= Task goal =
Using the listing below, output only the lines from the one that contains "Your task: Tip" through the one that contains "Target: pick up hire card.", inclusive, exactly as given and without images.

......

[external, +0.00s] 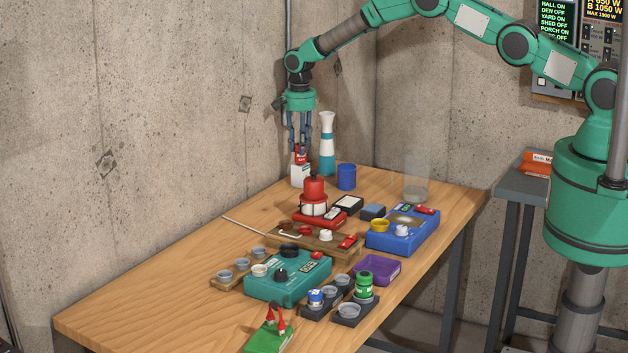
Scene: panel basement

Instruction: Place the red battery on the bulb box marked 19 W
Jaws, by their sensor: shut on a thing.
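My gripper (300,140) points straight down at the far left part of the wooden table. Its fingers are shut on a small red object (301,156) with pale marking, which appears to be the red battery. A white box (299,177) stands upright directly below the fingers in this view. The red object is at the box's top; whether it touches the box or is just above it I cannot tell. Any wattage mark on the box is too small to read, so I cannot confirm that it is the 19 W bulb box.
A tall white-and-teal bottle (327,150) and a blue cup (346,178) stand close right of the box. The table's front left is clear.

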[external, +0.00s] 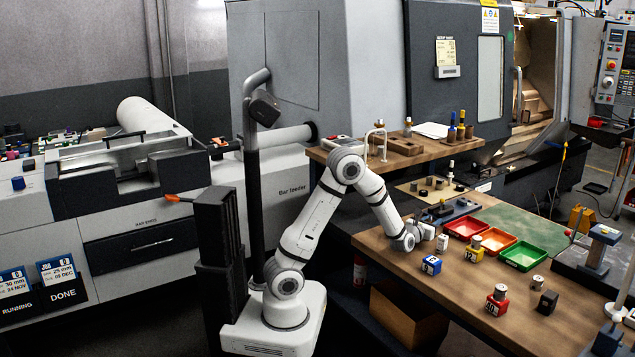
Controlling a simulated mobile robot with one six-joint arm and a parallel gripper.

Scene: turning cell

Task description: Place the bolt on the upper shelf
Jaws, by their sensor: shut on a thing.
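The upper shelf (462,147) is a wooden board raised behind the workbench in the external view. My gripper (425,231) is low over the wooden bench, near its back left part and below the shelf's level. It is shut on a small thing that is too small and too hidden to make out. I cannot pick out the bolt for certain. A small pale cylinder (442,243) shows just below and right of my gripper; I cannot tell whether they touch.
The shelf bears a wooden block, small bottles and a hooked stand (377,140). Red (463,238), orange (491,232) and green trays lie right of my gripper. A blue numbered block (431,265) and a red block (497,304) stand nearer the front. Bare wood lies between them.

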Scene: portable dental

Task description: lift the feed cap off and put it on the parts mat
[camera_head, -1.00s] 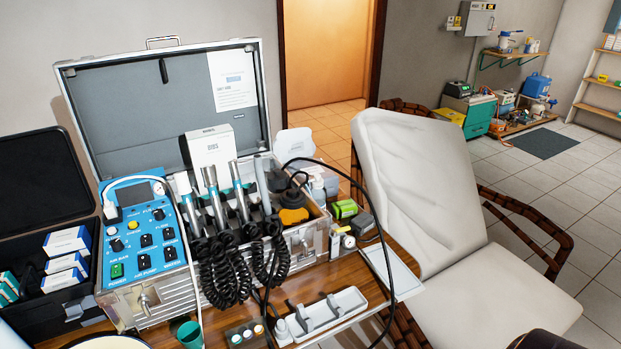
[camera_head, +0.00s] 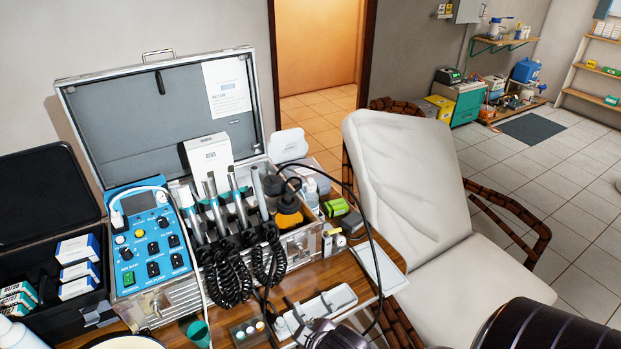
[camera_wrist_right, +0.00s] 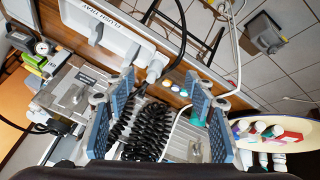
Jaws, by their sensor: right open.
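I cannot tell for sure which part is the feed cap. A dark round-topped part with an orange base (camera_head: 289,207) stands at the right end of the open case. A flat white panel (camera_head: 384,272) lies at the table's right edge; I cannot tell whether it is the parts mat. My right gripper (camera_wrist_right: 162,112) is open in the right wrist view, its blue pads apart above black coiled hoses (camera_wrist_right: 150,128), with nothing visibly held. In the head view, part of it shows at the bottom edge. My left gripper is not in view.
The blue control unit (camera_head: 150,245) and several handpieces fill the case. A pale tray (camera_head: 322,305) and small coloured caps in a holder (camera_head: 250,328) stand at the table's front. A loose black hose arcs over the right side. A white chair (camera_head: 410,190) stands beyond.

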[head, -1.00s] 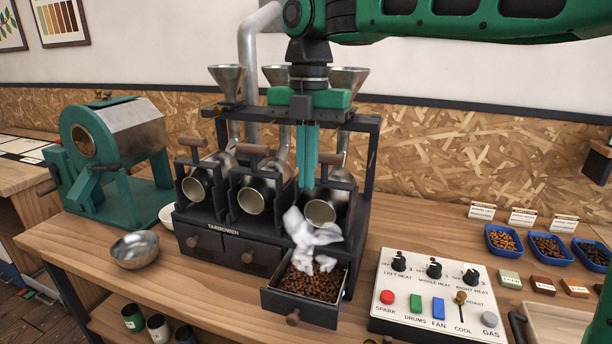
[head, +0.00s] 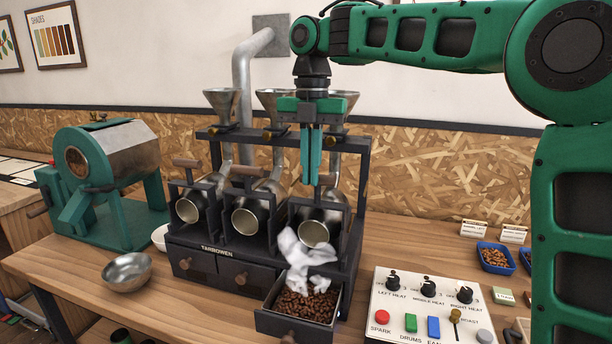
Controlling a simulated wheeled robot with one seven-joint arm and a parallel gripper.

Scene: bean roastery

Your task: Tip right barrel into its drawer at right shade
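The right barrel (head: 314,232) is a metal drum in the right bay of the black roaster, its open mouth facing forward and slightly down, much like the other two. Its drawer (head: 283,322) is pulled out below and holds dark brown beans (head: 306,304). White smoke (head: 303,258) hangs between barrel and drawer, hiding part of both. My gripper (head: 311,181) points down above the right barrel, its tips beside the barrel's wooden handle (head: 328,179). The fingers look close together, but any gap or contact with the handle is unclear.
The middle barrel (head: 245,221) and left barrel (head: 188,210) sit alongside, their drawers closed. A control panel (head: 425,298) stands right of the open drawer. A metal bowl (head: 127,271) and green machine (head: 105,180) are at left. Blue bean trays (head: 495,258) are at right.

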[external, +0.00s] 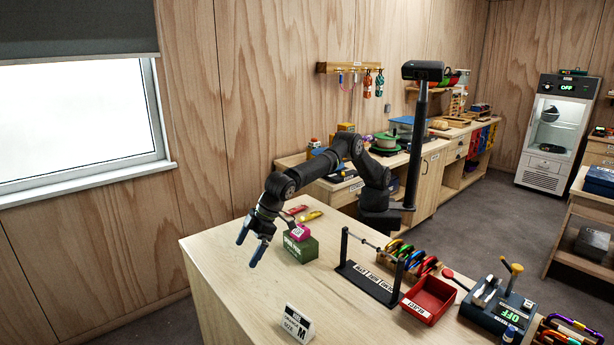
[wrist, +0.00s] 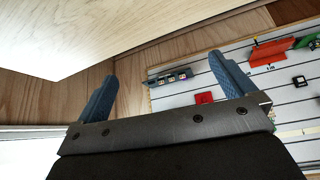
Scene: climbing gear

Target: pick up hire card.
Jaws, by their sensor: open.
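A small white card (external: 298,324) with a dark block and a large "M" stands tilted near the front edge of the wooden bench. It is the only card-like thing I make out, and its small print is too fine to read, so I cannot be sure it is the hire card. My gripper (external: 250,246) is open and empty, with blue fingertips, above the left part of the bench. The card is in front of it and to its right, well apart. In the wrist view my two blue fingers (wrist: 163,68) are spread with nothing between them, and no card shows.
A green box (external: 300,249) with a pink item on top stands just right of my gripper. A black rail stand (external: 368,283), red tray (external: 430,299) and dark device (external: 497,309) are farther right. The bench (external: 245,290) is bare between gripper and card.

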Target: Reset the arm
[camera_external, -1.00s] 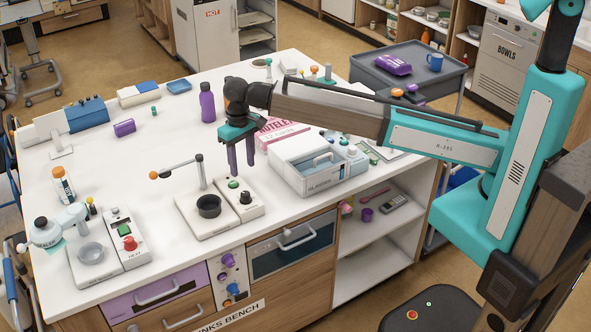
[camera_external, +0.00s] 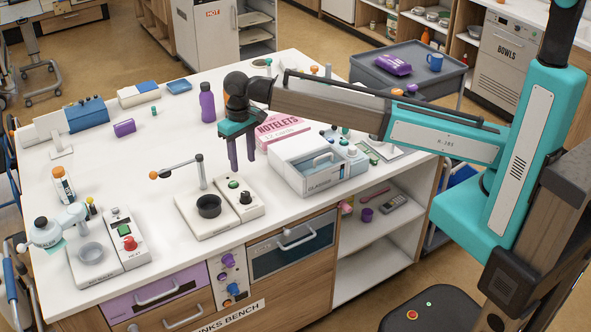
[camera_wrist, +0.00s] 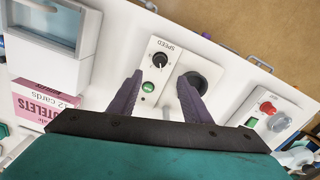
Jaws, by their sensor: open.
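My gripper (camera_external: 241,156) hangs from the teal and brown arm over the white bench (camera_external: 110,165), fingers pointing down. Its two purple fingers are apart with nothing held between them. In the wrist view, the gripper (camera_wrist: 160,85) shows both fingers spread above a white device with a green button, a dark knob and the label SPEED (camera_wrist: 151,62).
A white lidded case (camera_external: 318,164) is right of that. A purple bottle (camera_external: 207,102) stands behind the gripper. The bench's middle left is mostly clear.

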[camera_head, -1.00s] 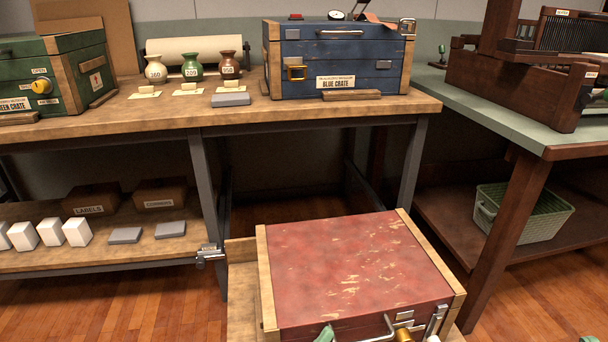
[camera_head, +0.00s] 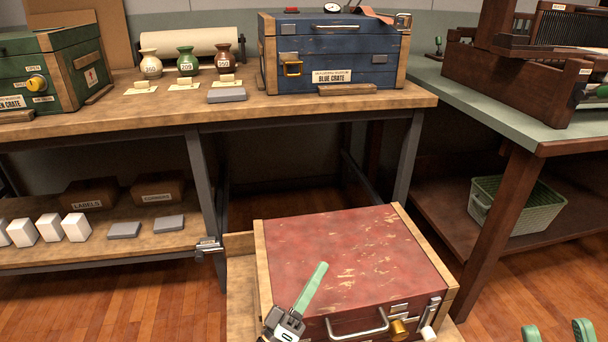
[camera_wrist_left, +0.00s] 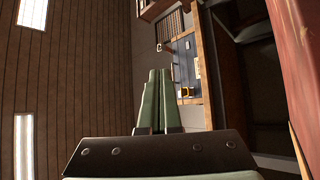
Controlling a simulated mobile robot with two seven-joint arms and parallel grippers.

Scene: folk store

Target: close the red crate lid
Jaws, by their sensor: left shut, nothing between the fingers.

......

= Correct response =
Your task: Tip right barrel into its drawer at right shade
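The right barrel (head: 314,232) is a metal drum in the right bay of the black roaster, its open mouth facing forward and slightly down, much like the other two. Its drawer (head: 283,322) is pulled out below and holds dark brown beans (head: 306,304). White smoke (head: 303,258) hangs between barrel and drawer, hiding part of both. My gripper (head: 311,181) points down above the right barrel, its tips beside the barrel's wooden handle (head: 328,179). The fingers look close together, but any gap or contact with the handle is unclear.
The middle barrel (head: 245,221) and left barrel (head: 188,210) sit alongside, their drawers closed. A control panel (head: 425,298) stands right of the open drawer. A metal bowl (head: 127,271) and green machine (head: 105,180) are at left. Blue bean trays (head: 495,258) are at right.

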[external, +0.00s] 
[wrist, +0.00s] 
Scene: climbing gear

Target: pick up hire card.

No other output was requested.